Written by Matt Welty (@matthewjwelty)
Nike fulfilled its promise of an earth-shattering Air Jordan restock this week. Seventeen days after the brand initially promised on April 19, the restock included everything from black and red Air Jordan XIs
to Air Jordan III "88s." Announced around the late afternoon/early evening on Monday, most styles were gone before many could rev up their bots or get through Nike Store's Captcha system. The release left plenty of unsatisfied 'heads who couldn't scratch their Air Jordan restock itch and scoop the most-coveted Js from the past year.
Is this the way that restocks will happen in the future, unannounced and without warning? In a sense, it's a throwback to how sneakers were released before the days of Internet hype. Sneakers didn't have definitive release dates. They were just on the shelves when a store received its shipment. As a consumer, you had to be in the right place at the right time to procure a pair. The process is worlds away from what people have become accustomed to the past couple of years. There were no campouts, raffle tickets, or trying to have the quickest thumbs to beat faceless hordes on the Internet who want the same product.
It's easy for someone to curse a brand up and down because they couldn't purchase a hyped release.
But is this so bad for the sneaker industry?
With the prevalence of sneaker releases that are nearly impossible to get, random restocks help ease the tension between the consumer and the brand. It's easy for someone to curse a brand up and down because they couldn't purchase a hyped release. But it's harder for a brand to eliminate unnecessary hype from everything that it releases.
Take for example the spontaneous release of the "Red October" Air Yeezy IIs. Without any prior inkling that it would drop Kanye's final sneaker with the brand, Nike made them available via Twitter link on a random Sunday afternoon. Nike isn't the only brand or shop that makes sneakers suddenly available. Just the other day, Bodega re-released its Reebok Insta Pump Fury collaboration that had come out a few weeks before. And sites as obscure as Foot Locker Europe have thrown up restocked Air Jordans without the rest of the Internet knowing.
Granted, these are opportunities for consumers to instantly come up on sneakers they've been chasing down, but they also make would-be consumers live in a constant state of alert and fear that a restock will go down without notice.
Even if random restocks aren't announced, their very existence is enough to convince people to hold off on sneakers that might not instantly sell out. This can lead to everyone not buying what they really like,
because they knew a big re-release might be momentarily available.
Would-be consumers live in a constant state of alert and fear that a restock will go down without notice.

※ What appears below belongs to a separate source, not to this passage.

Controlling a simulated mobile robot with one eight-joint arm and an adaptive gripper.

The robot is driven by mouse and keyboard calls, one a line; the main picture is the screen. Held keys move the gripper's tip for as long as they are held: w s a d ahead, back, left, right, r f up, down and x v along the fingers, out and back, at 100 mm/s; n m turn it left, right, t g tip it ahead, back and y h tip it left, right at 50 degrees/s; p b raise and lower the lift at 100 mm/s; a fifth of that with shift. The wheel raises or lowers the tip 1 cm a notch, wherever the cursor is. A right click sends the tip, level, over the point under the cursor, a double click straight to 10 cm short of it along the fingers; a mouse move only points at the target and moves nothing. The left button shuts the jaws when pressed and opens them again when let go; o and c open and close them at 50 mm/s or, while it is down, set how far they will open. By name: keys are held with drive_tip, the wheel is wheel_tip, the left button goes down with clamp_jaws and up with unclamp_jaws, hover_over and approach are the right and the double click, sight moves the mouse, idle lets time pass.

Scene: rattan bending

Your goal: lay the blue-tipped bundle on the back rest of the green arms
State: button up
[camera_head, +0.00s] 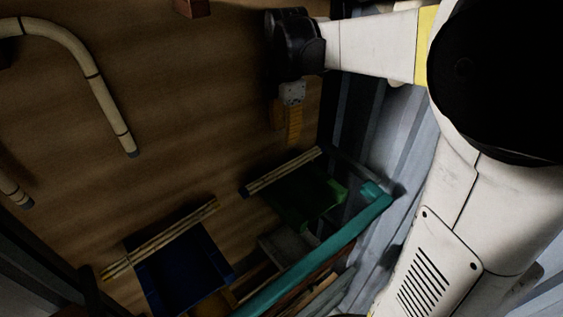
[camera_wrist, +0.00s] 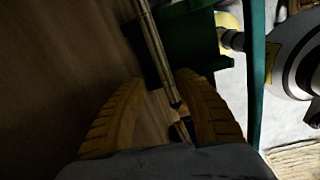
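A pale rattan bundle (camera_head: 270,178) lies along the upper-left edge of the green arms (camera_head: 308,203). A second pale bundle (camera_head: 165,237) lies across the blue arms (camera_head: 185,275). Tip colours are too dark to tell. My gripper (camera_head: 291,143) is just off the bundle at the green arms, with a small gap in the head view. In the wrist view its two yellow fingers (camera_wrist: 160,78) are spread and empty. That bundle (camera_wrist: 153,38) runs through the space between them, beside the green arms (camera_wrist: 188,42). Whether it touches a finger cannot be told.
A teal bar (camera_head: 310,258) runs diagonally beside the green arms at lower right. A bent pale cane (camera_head: 98,85) is at upper left, and another cane end (camera_head: 15,192) is at the left edge. The brown surface (camera_head: 200,120) between is clear.

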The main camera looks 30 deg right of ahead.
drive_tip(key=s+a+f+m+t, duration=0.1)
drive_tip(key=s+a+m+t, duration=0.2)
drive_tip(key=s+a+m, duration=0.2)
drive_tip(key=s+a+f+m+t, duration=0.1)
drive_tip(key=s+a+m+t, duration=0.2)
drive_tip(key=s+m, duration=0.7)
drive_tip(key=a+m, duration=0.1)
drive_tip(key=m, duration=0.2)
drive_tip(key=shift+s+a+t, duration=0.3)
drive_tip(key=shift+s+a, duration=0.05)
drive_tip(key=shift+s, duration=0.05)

We're refreshing our Twitter feeds in the anticipation that we'll get a pair of "Royal" Air Jordan 1s for retail price, rather than strolling into the local sneaker spot to see what's in store. There's a percentage of 'heads who believe the restock has given everyone a fair shot, and is a good idea to give everyone a second (or third, or four, or fifth) chance to get a certain sneaker. The restocks have also crippled us into the false hopes that we will be able get these sneakers, too.
The barrage of restocks also force 'heads to focus on re-upping on sneakers that already released, instead of picking up new and exciting silhouettes. For instance, while Nike re-released the "Nightshade" Air Jordan XI Low, the Kobe 9 EMs subsequently sat on shelves that same weekend.
Sneakers that randomly restock, at times, are just as difficult to successfully add to your cart and check out as ones whose release has been broadcast across the Internet. The tech-savvy consumer is now behind the wheel of every sneaker restock. That is, until people get tired of the same sneakers being restocked, and restocked, and restocked.
Of course, particular sneakers are gone within the blink of an eye, but they're also brought back before anyone forgot they were gone. As much as it has us waiting with baited breath for Nike or Eastbay's next announcement that there will be a restock, it's become a year-long Easter egg hunt to track down a pair of Air Jordans. And if someone does get their hands on a pair, it feels like they were crowned as NBA MVP.
And while the masses are on a wild goose chase for the next re-release of the "Gamma Blue" Air Jordan XIs, a select few are scooping up the New Balance 998s and Nike Flyknit Racers that were lost in the shuffle.
Across the board, restocks have made things better for those so deeply entrenched in the sneaker world. Let's face it: We've reached an all-time high in sneaker hype, but the wave continues to rise and rise—there's no turning back.